■ PROBLEM REQUIREMENTS ■
Repeat every line of the material, character for character.
# SOURCE MATERIAL start
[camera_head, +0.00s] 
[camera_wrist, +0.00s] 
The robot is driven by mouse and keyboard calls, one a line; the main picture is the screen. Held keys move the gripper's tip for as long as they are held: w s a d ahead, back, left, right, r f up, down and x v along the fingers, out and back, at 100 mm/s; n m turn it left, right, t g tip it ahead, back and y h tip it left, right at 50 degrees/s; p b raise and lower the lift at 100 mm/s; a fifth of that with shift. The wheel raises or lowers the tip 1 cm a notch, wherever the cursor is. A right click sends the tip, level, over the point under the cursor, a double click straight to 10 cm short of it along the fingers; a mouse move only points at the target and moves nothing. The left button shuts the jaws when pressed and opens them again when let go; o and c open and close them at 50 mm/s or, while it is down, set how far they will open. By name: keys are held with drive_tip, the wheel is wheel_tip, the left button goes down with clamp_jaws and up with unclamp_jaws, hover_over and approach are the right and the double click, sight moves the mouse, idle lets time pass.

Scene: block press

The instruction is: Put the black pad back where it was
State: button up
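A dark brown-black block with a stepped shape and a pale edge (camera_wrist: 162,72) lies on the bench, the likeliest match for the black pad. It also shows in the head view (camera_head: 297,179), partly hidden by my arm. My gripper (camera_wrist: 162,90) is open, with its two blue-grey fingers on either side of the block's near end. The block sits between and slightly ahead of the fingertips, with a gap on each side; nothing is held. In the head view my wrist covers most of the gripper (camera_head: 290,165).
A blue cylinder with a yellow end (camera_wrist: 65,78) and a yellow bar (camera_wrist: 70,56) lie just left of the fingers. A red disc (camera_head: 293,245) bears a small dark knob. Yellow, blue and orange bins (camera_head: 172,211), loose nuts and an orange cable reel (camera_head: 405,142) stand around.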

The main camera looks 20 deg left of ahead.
# SOURCE MATERIAL end
■ ANSWER IN FULL ■
[camera_head, +0.00s] 
[camera_wrist, +0.00s] 
The robot is driven by mouse and keyboard calls, one a line; the main picture is the screen. Held keys move the gripper's tip for as long as they are held: w s a d ahead, back, left, right, r f up, down and x v along the fingers, out and back, at 100 mm/s; n m turn it left, right, t g tip it ahead, back and y h tip it left, right at 50 degrees/s; p b raise and lower the lift at 100 mm/s; a fifth of that with shift. The wheel raises or lowers the tip 1 cm a notch, wherever the cursor is. A right click sends the tip, level, over the point under the cursor, a double click straight to 10 cm short of it along the fingers; a mouse move only points at the target and moves nothing. The left button shuts the jaws when pressed and opens them again when let go; o and c open and close them at 50 mm/s or, while it is down, set how far they will open. By name: keys are held with drive_tip, the wheel is wheel_tip, the left button goes down with clamp_jaws and up with unclamp_jaws, hover_over and approach are the right and the double click, sight moves the mouse, idle lets time pass.

Scene: block press

The instruction is: Put the black pad back where it was
State: button up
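A dark brown-black block with a stepped shape and a pale edge (camera_wrist: 162,72) lies on the bench, the likeliest match for the black pad. It also shows in the head view (camera_head: 297,179), partly hidden by my arm. My gripper (camera_wrist: 162,90) is open, with its two blue-grey fingers on either side of the block's near end. The block sits between and slightly ahead of the fingertips, with a gap on each side; nothing is held. In the head view my wrist covers most of the gripper (camera_head: 290,165).
A blue cylinder with a yellow end (camera_wrist: 65,78) and a yellow bar (camera_wrist: 70,56) lie just left of the fingers. A red disc (camera_head: 293,245) bears a small dark knob. Yellow, blue and orange bins (camera_head: 172,211), loose nuts and an orange cable reel (camera_head: 405,142) stand around.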

The main camera looks 20 deg left of ahead.

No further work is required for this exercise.